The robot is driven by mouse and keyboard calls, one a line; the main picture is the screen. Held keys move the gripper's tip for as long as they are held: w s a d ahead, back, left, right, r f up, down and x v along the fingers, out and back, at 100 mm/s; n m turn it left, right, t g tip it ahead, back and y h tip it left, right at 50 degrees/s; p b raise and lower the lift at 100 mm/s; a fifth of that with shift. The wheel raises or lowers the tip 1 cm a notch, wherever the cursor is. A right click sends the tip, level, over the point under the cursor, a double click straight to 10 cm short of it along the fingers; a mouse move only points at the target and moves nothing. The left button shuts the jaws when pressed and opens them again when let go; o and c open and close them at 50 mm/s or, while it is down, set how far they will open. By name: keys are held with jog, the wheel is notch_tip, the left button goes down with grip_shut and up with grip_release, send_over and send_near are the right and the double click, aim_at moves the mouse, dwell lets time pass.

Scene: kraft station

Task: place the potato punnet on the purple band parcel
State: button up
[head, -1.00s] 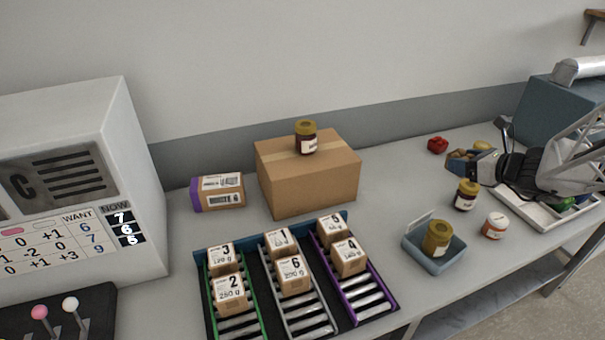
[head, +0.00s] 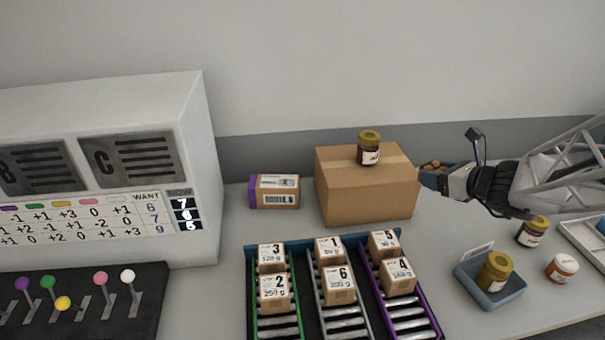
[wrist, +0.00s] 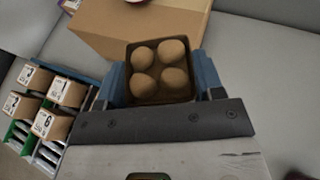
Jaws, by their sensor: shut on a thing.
______________________________
* _AIM_
Reproduce the lines of the listing exactly, starting at the one that contains "State: button up" and continuing through the final line, but leave out the pictures.

* _THE RESULT_
State: button up
[head, -1.00s] 
[head, +0.00s] 
[wrist, +0.00s] 
Jaws, by their sensor: shut on a thing.

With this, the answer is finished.